The Trust owns interest in 12,033 acres on the Mesabi Iron Range Formation in northern Minnesota, most of which are under lease to major iron ore producing companies. Due to the Trustees’ election pursuant to Section 646 of the Tax Reform Act of 1986, as amended, commencing with year 1989 the Trust is not subject to federal and Minnesota corporate income taxes. The Trust is now a grantor trust. Shares of beneficial interest in the Trust are traded on the New York Stock Exchange under the ticker symbol “GNI” (CUSIP No. 391064102).

The terms of the Great Northern Iron Ore Properties Trust Agreement, created December 7, 1906, state that the Trust shall continue for twenty years after the death of the last surviving of eighteen persons named in the Trust Agreement. The last survivor of these eighteen named in the Trust Agreement died April 6, 1995. Accordingly, the Trust terminates twenty years from April 6, 1995.

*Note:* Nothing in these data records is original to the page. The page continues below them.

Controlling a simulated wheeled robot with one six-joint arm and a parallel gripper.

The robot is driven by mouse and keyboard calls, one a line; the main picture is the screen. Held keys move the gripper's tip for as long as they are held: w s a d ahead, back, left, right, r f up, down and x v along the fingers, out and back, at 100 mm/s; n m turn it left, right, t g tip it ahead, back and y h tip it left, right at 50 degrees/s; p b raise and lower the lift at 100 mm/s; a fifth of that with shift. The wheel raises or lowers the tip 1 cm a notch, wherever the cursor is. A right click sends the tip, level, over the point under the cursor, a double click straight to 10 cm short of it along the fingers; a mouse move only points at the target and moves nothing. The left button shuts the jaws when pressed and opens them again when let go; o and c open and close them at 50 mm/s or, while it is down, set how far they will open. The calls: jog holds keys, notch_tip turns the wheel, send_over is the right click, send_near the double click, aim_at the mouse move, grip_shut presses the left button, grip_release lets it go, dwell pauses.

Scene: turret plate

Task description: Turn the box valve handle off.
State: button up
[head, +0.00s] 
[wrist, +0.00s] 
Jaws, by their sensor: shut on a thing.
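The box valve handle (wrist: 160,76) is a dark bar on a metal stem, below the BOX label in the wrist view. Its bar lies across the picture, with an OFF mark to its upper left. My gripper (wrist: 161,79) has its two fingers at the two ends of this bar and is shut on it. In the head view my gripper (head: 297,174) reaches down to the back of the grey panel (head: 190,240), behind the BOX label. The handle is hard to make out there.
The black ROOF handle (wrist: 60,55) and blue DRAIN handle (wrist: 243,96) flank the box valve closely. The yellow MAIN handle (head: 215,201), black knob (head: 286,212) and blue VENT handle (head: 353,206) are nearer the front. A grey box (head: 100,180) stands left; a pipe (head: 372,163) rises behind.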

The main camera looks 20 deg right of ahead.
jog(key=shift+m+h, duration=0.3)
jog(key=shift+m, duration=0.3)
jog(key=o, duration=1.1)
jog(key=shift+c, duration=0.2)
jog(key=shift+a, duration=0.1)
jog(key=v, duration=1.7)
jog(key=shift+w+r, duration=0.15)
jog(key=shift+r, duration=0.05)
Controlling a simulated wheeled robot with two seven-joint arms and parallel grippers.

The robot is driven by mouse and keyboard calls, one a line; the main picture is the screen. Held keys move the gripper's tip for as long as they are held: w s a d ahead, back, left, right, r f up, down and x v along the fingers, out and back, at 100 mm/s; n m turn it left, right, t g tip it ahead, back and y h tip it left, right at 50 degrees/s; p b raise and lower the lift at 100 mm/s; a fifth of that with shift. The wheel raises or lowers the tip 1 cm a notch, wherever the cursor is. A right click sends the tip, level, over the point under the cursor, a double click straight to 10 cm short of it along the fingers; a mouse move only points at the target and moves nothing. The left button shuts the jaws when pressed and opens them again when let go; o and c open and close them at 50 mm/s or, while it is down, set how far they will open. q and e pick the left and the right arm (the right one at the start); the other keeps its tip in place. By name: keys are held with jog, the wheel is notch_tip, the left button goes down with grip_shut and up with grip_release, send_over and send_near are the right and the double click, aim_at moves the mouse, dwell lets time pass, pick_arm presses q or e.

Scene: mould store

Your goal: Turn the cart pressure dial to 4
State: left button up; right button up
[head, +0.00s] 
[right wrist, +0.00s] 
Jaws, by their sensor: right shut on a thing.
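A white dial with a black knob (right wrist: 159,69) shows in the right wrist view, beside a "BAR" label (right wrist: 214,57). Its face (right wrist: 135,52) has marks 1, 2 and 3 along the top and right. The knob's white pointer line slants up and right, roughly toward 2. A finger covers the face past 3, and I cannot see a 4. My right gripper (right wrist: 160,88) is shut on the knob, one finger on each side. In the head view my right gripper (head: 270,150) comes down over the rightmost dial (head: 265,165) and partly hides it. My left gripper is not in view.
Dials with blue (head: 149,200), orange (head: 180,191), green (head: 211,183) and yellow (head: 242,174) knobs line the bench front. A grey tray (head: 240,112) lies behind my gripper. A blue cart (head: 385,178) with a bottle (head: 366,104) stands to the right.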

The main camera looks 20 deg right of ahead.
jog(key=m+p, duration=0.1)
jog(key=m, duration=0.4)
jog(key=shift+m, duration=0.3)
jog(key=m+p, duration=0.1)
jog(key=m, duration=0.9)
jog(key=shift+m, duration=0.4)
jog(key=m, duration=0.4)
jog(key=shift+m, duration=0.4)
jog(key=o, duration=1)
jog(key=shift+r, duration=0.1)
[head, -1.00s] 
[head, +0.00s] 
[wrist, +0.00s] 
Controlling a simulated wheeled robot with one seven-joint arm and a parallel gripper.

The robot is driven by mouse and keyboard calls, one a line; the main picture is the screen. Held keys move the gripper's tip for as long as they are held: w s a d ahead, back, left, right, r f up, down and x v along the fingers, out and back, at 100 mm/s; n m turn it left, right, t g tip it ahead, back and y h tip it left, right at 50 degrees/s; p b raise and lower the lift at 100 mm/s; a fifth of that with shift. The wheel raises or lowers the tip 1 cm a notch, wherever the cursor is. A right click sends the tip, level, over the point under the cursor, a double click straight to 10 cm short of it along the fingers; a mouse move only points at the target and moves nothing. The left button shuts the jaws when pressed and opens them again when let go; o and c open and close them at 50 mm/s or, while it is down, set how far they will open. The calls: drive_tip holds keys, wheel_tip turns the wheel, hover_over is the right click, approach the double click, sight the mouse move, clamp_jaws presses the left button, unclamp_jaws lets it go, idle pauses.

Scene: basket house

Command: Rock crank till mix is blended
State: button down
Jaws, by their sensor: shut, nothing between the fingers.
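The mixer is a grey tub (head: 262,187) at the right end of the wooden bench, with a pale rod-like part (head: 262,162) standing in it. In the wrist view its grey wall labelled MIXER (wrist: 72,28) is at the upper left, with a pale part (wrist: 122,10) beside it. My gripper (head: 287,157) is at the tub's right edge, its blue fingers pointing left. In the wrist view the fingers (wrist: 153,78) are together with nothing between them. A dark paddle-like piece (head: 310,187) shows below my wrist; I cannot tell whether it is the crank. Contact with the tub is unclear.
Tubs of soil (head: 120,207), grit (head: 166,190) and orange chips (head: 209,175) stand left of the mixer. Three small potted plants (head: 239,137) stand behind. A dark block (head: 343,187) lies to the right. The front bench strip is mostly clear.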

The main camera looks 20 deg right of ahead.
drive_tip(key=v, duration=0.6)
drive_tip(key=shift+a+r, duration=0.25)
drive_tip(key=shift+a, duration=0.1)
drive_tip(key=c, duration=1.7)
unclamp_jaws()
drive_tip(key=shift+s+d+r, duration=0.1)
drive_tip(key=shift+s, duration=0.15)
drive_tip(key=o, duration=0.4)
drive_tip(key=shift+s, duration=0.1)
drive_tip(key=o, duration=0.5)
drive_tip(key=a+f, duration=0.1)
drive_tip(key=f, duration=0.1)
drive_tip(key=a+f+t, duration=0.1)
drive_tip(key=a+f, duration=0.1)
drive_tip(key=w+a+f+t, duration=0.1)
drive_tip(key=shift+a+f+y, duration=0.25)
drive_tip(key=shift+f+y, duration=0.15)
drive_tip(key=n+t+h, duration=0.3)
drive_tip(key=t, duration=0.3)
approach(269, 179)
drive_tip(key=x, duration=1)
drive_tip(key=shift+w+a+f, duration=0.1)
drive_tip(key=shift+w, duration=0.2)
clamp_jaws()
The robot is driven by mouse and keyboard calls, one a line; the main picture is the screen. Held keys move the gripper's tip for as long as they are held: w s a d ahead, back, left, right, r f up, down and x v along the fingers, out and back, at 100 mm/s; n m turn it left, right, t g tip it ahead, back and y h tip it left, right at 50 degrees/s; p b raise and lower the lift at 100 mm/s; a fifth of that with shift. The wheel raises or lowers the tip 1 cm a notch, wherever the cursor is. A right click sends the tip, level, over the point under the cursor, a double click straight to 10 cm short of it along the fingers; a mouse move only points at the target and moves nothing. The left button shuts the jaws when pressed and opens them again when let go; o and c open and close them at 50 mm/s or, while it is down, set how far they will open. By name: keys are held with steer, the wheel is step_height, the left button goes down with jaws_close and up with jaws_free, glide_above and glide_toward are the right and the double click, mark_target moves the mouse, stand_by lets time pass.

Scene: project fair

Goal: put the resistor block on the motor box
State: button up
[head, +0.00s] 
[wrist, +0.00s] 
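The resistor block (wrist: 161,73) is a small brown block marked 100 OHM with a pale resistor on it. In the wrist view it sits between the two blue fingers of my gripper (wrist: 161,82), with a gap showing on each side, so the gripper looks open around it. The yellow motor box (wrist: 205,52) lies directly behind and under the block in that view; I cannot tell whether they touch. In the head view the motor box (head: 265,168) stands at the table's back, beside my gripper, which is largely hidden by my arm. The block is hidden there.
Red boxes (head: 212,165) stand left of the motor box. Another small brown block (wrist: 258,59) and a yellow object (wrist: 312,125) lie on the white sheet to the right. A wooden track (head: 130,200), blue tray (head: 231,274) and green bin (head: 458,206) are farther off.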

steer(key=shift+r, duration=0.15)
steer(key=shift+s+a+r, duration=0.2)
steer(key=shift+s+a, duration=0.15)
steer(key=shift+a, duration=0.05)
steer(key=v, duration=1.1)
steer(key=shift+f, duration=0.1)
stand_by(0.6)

At the end of the Trust, that being April 6, 2015, the certificates of beneficial interest (shares) in the Trust will cease to trade on the New York Stock Exchange and thereafter will represent only the right to receive certain distributions payable to the certificate holders of record at the time of the termination of the Trust. Upon termination, the Trust is obligated to distribute ratably to these certificate holders the net monies remaining in the hands of the Trustees (after paying and providing for all expenses and obligations of the Trust), plus the balance in the Principal Charges account (this account is explained in the Trust’s Annual Report sent to all certificate holders every year). All other Trust property (most notably the Trust’s mineral properties) must be conveyed and transferred to the reversioner under the terms of the Trust Agreement.





-6-



We have previously provided information in our various Securities & Exchange Commission filings, including our Annual Report, about the final distribution payable to the certificate holders upon the Trust’s termination. The exact final distribution, though not determinable at this time, will generally consist of the sum of the Trust’s net monies (essentially, total assets less liabilities and properties) and the balance in the Principal Charges account, less any and all expenses and obligations of the Trust upon termination. To offer a hypothetical example, without factoring in any expenses and obligations of the Trust upon its termination, and using the financial statement values as of December 31, 2004, the net monies were approximately $10.2 million and the Principal Charges account balance was approximately $5.4 million, resulting in a final distribution payable of approximately $15.6 million, or about $10.40 per share. After payment of this final distribution, the certificates of beneficial interest (shares) would be cancelled and will have no further value. It is important to note, however, that the actual net monies on hand and the Principal Charges account balance will most likely fluctuate during the ensuing years, and will not be “final” until after the termination and wind-down of the Trust. We offer this example to further inform investors about the conceptual nature of the final distribution and do not imply or guarantee a specific known final distribution amount.

Results of Operations:

Royalties increased $2,788,955 and $688,049 during the nine months and three months ended September 30, 2005, respectively, as compared to the same periods in 2004, due mainly to an increase in minimum royalties and earned royalty rates because of escalation, offset in part by a decrease in tonnage mined from Trust lands.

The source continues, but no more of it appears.